Realistically, a small pool of owners can compete in multiple markets by allocating capital and hiring new management.

I'm no longer surprised by some of my clients who have so much on the go. Just earlier I was working with a guy who owns four restaurant franchises (two Nandos, a Manchu Wok, and a Quizno's), a hardware store and tool rental service, three flower shops, and he imports special pastas and grains to distribute to boutique shops across Canada.

blutoski
16th December 2010, 02:17 PM
I honestly haven't read it yet, but I'm starting to feel like making it a little holiday reading.
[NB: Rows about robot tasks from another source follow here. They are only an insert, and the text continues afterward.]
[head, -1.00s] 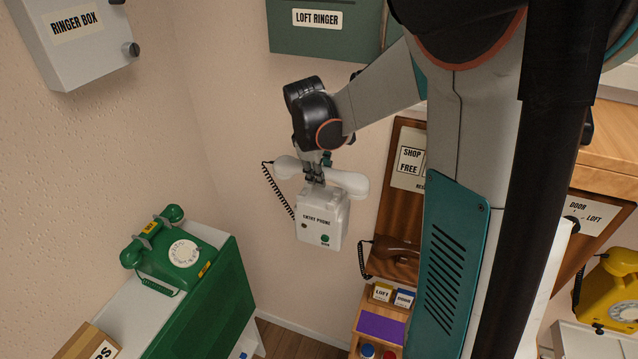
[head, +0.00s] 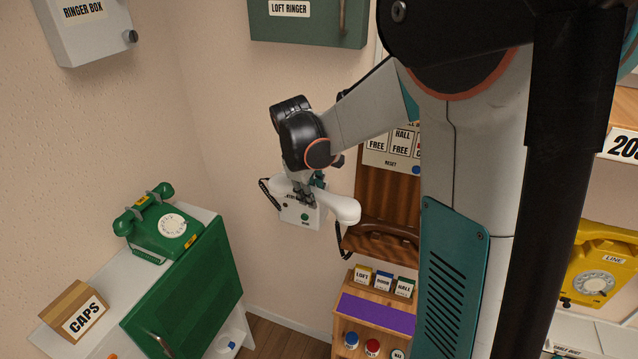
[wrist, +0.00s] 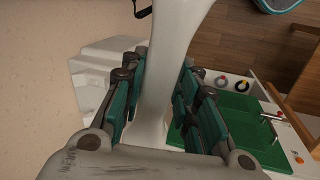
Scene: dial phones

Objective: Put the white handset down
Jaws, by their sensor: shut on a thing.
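The white handset (head: 345,208) is held across its middle by my gripper (head: 307,194), which is shut on it. In the wrist view the handset (wrist: 172,60) runs up between the two teal-padded fingers. The white entry phone box (head: 302,214) on the wall is partly behind the handset, its label mostly covered. The box also shows at the left in the wrist view (wrist: 90,78). The handset appears in front of the box; I cannot tell whether they touch. A black coiled cord (head: 268,194) hangs at the handset's left end.
A green dial phone (head: 160,228) stands on a cabinet (head: 195,290) at the left, near a CAPS box (head: 75,312). A brown handset (head: 385,232) is on a wooden wall panel at right. A wooden shelf with small labelled blocks (head: 383,281) stands below. A yellow phone (head: 600,265) is far right.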

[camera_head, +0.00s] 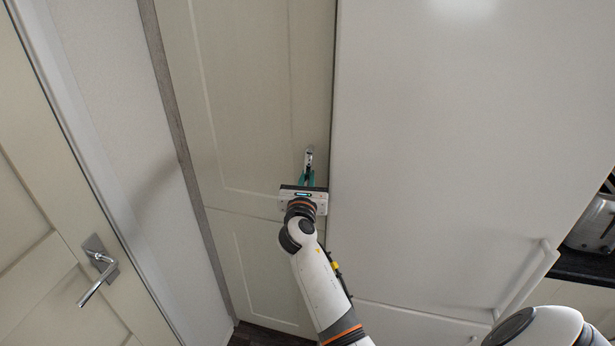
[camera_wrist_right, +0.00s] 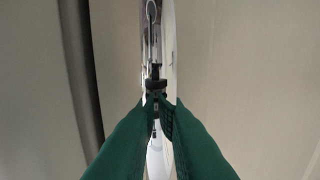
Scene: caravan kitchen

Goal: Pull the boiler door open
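The boiler door (camera_head: 245,90) is the tall cream panel in the middle of the head view, and it looks closed. Its slim chrome handle (camera_head: 309,153) is upright near the door's right edge. My right gripper (camera_head: 307,175) is at the handle, with its green fingers pointing at the door. In the wrist view the green fingertips (camera_wrist_right: 159,103) close in on both sides of the lower part of the chrome handle (camera_wrist_right: 152,35) and appear to grip it. The fingers hide part of the handle. My left gripper is not in view.
A large white fridge-like front (camera_head: 450,150) stands right of the boiler door, with a bar handle (camera_head: 522,280) low on it. A lower cream panel (camera_head: 262,265) is below the boiler door. Another door with a lever handle (camera_head: 98,270) is at left. A toaster (camera_head: 594,228) is at far right.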

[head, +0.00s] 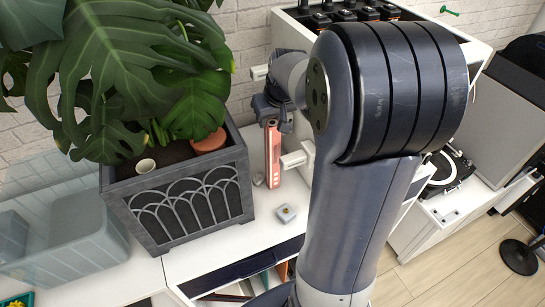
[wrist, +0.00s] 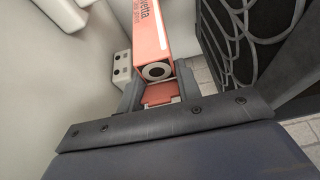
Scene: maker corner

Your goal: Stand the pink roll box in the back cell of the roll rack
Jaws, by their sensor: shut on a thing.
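The pink roll box (head: 273,158) hangs roughly upright below my gripper (head: 271,115) in the head view, close above or on the white tabletop; contact cannot be told. White blocks beside the box (head: 294,160) may be parts of the roll rack. My arm hides much of that area, so the back cell cannot be made out.
A dark planter (head: 190,207) with a large leafy plant stands just left of the box. A white unit with dark items (head: 345,12) stands behind. A turntable (head: 447,172) is at right.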

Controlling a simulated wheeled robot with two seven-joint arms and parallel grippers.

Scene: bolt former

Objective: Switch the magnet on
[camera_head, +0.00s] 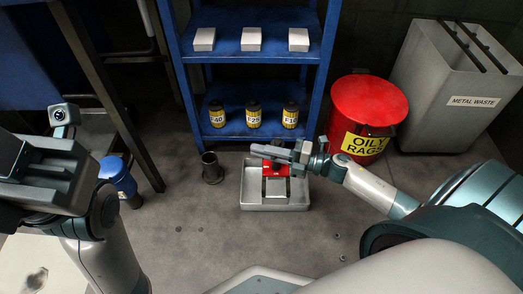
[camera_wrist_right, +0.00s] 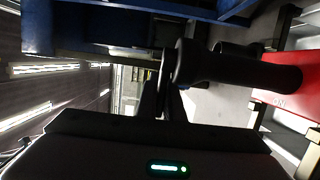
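A red magnet block (camera_head: 276,170) sits in a grey metal tray (camera_head: 275,207) on the floor, mid-view. In the right wrist view its red body (camera_wrist_right: 284,88) shows at the right edge, with "ON" lettering on it. A black rounded handle (camera_wrist_right: 245,70) runs left from it, close in front of the wrist camera. My right gripper (camera_head: 262,150) is above the back of the tray, right over the magnet, and hides part of it. Whether its fingers touch the handle cannot be told. My left gripper (camera_head: 62,117) is at the far left, away from the tray.
A blue shelf (camera_head: 253,75) with white boxes and yellow-labelled bottles stands behind the tray. A dark cylinder (camera_head: 211,168) stands left of the tray. A red oily rags bin (camera_head: 372,100) and a metal waste bin (camera_head: 440,85) stand right. A blue container (camera_head: 116,175) stands left.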

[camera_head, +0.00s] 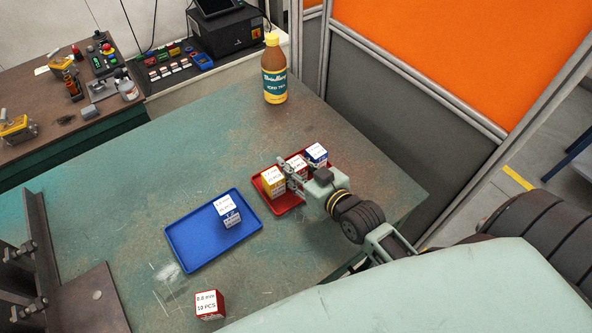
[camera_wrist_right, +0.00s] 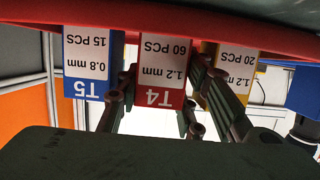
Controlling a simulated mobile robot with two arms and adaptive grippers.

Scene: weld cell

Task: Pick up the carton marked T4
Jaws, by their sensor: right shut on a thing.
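The red-and-white T4 carton (camera_head: 298,161) stands between a yellow carton (camera_head: 272,181) and a blue carton (camera_head: 316,154) on the red tray (camera_head: 286,209). In the right wrist view, which appears upside down, its T4 label (camera_wrist_right: 163,77) reads clearly. My right gripper (camera_head: 290,171) is at this carton and partly hides it. In the right wrist view its fingers lie on both sides of the T4 carton, shut on it, in the gaps to the neighbouring cartons. My left gripper is not in view.
The blue carton marked T5 (camera_wrist_right: 88,62) and the yellow carton (camera_wrist_right: 232,80) stand close to the fingers. A red carton (camera_head: 209,304) stands near the front. A bottle (camera_head: 274,72) stands at the back.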

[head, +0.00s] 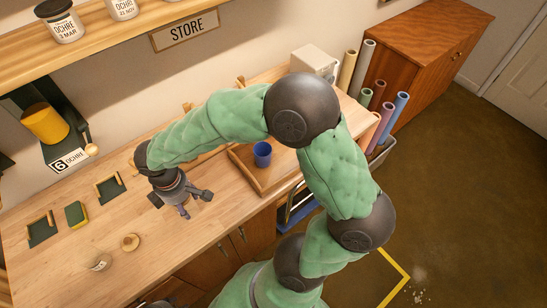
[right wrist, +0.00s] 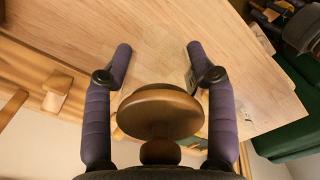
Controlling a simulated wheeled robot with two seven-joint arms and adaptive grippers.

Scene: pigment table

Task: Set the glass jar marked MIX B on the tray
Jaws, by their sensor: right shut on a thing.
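My right gripper (head: 196,203) is above the wooden worktop, left of the tray. In the right wrist view its two purple fingers (right wrist: 160,52) stand on either side of a clear glass jar (right wrist: 160,40) with a round wooden lid (right wrist: 160,110) and knob. The gripper is shut on this jar. A label edge shows beside the right finger, but I cannot read it. The held glass hardly shows in the head view. The wooden tray (head: 246,174) lies at the right of the worktop with a blue cup (head: 262,154) on it.
Another glass jar (head: 97,262) with a label stands at the front left, beside a round wooden lid (head: 130,242). A green and yellow sponge (head: 76,214) lies between dark holders. A white box (head: 315,63) and coloured rolls (head: 387,118) stand behind the tray.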

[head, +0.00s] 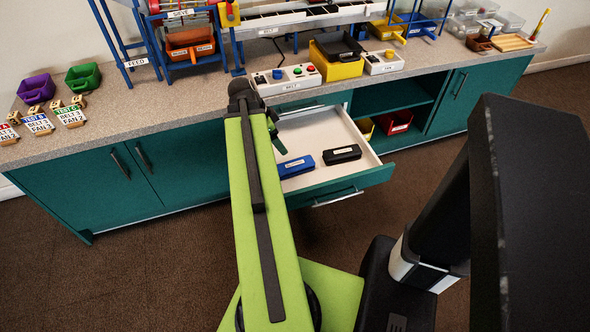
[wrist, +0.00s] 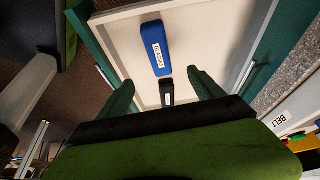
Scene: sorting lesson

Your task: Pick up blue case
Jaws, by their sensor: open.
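The blue case (head: 295,167) lies in the open drawer (head: 306,130), at the left of a black case (head: 342,154). In the wrist view the blue case (wrist: 155,48) is ahead of my gripper (wrist: 165,85), with a white label on its top. The black case (wrist: 167,93) shows nearer, between the fingers in the picture. My gripper is open, with its two green fingers spread and nothing between them that I can see held. In the head view my green arm reaches over the drawer's left side and hides part of it.
The teal drawer front (head: 340,188) sticks out from the counter. A control box (head: 285,79) with buttons stands on the counter above the drawer. An open shelf to the right holds a red bin (head: 396,122). The drawer floor around the cases is clear.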

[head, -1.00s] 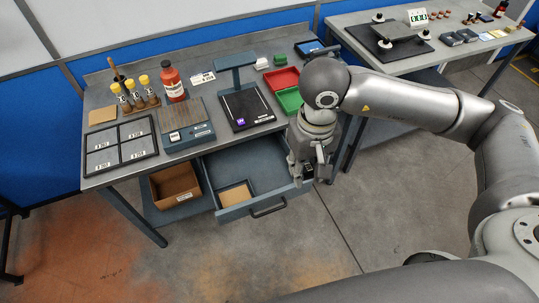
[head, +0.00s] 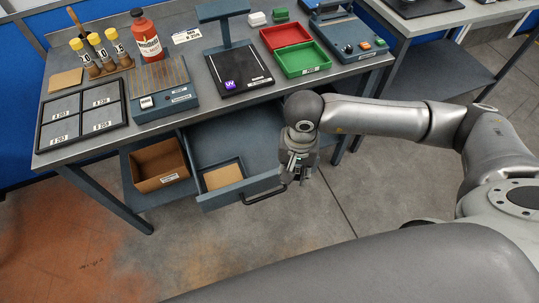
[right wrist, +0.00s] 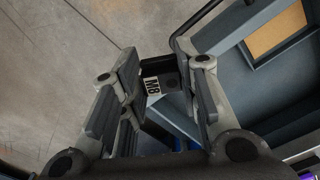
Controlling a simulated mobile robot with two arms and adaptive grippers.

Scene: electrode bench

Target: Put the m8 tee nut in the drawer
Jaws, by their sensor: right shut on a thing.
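The m8 tee nut (right wrist: 154,84) shows in the right wrist view as a small dark piece with a white "M8" label, between the fingers of my right gripper (right wrist: 160,88). The gripper is shut on it. In the head view my right gripper (head: 298,174) points down at the drawer's right front corner; the nut is too small to make out there. The drawer (head: 262,185) stands open under the bench. In the right wrist view its wall (right wrist: 225,35) and handle lie right of the fingers. My left gripper is not in view.
A tan pad (head: 222,177) lies in the drawer; much of its floor is bare. A cardboard box (head: 160,180) stands left of it. The bench top holds a red tray (head: 285,34), a green tray (head: 312,70), a UV device (head: 240,86) and a red bottle (head: 146,46).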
Get an annotated edition: a lot of economists have been able to document what components of Marx/Engels' model remain in use today vs the ones that have been found unsupportable.

Like Origin of Species.
Genius, but we know more now and some of the ideas look quaint.

ThermionicScott
17th December 2010, 10:50 AM
Get an annotated edition: a lot of economists have been able to document what components of Marx/Engels' model remain in use today vs the ones that have been found unsupportable.

I've been meaning to read some Marx/Engels... do you have a favorite annotated version?

- Scott

blutoski
21st December 2010, 05:15 PM
I've been meaning to read some Marx/Engels... do you have a favorite annotated version?

- Scott

I'm sorry but I don't really have a good recommendation, because I've fallen behind. I did a bliz of readings in the 1990s (in an attempt to balance all the management practice books I was reading) but I'm sure there's a fresh perspective in books written in the 21st century.

One relatively new book (revised 2007) that I think would be accessible is David McLellan's "Marxism after Marx" which describes how modern post-Lenninist Communists have adjusted over time to become better described as "neo-Marxists".